SOURCE DATA:
(begin)

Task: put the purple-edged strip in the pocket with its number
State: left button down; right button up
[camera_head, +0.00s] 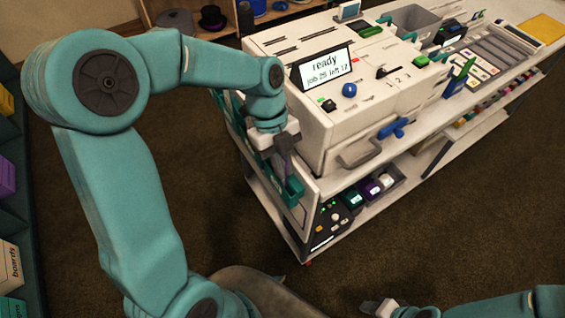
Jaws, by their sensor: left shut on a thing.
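My left gripper (284,146) is at the near left end of the white machine cart, pointing down. It is shut on a thin, dark purplish piece (289,168), which looks like the strip; its number cannot be read. Teal pockets (294,190) hang on the cart's end just below and beside the gripper. The strip's lower end is close to one pocket; I cannot tell whether it is inside. The arm and gripper hide part of the pockets. My right gripper (374,307) is low at the bottom edge, away from the cart, too small to judge.
The machine's display (325,67) reads "ready". A grey handle (358,155) and a blue lever (393,129) stick out at its front. A lower shelf holds a control box (330,222) and small bins (381,184). Brown floor at the right front is clear.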

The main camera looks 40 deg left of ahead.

(end)

Without the pictures, retype the whole of the material above exactly.

Task: put the purple-edged strip in the pocket with its number
State: left button down; right button up
[camera_head, +0.00s] 
Jaws, by their sensor: left shut on a thing.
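My left gripper (284,146) is at the near left end of the white machine cart, pointing down. It is shut on a thin, dark purplish piece (289,168), which looks like the strip; its number cannot be read. Teal pockets (294,190) hang on the cart's end just below and beside the gripper. The strip's lower end is close to one pocket; I cannot tell whether it is inside. The arm and gripper hide part of the pockets. My right gripper (374,307) is low at the bottom edge, away from the cart, too small to judge.
The machine's display (325,67) reads "ready". A grey handle (358,155) and a blue lever (393,129) stick out at its front. A lower shelf holds a control box (330,222) and small bins (381,184). Brown floor at the right front is clear.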

The main camera looks 40 deg left of ahead.

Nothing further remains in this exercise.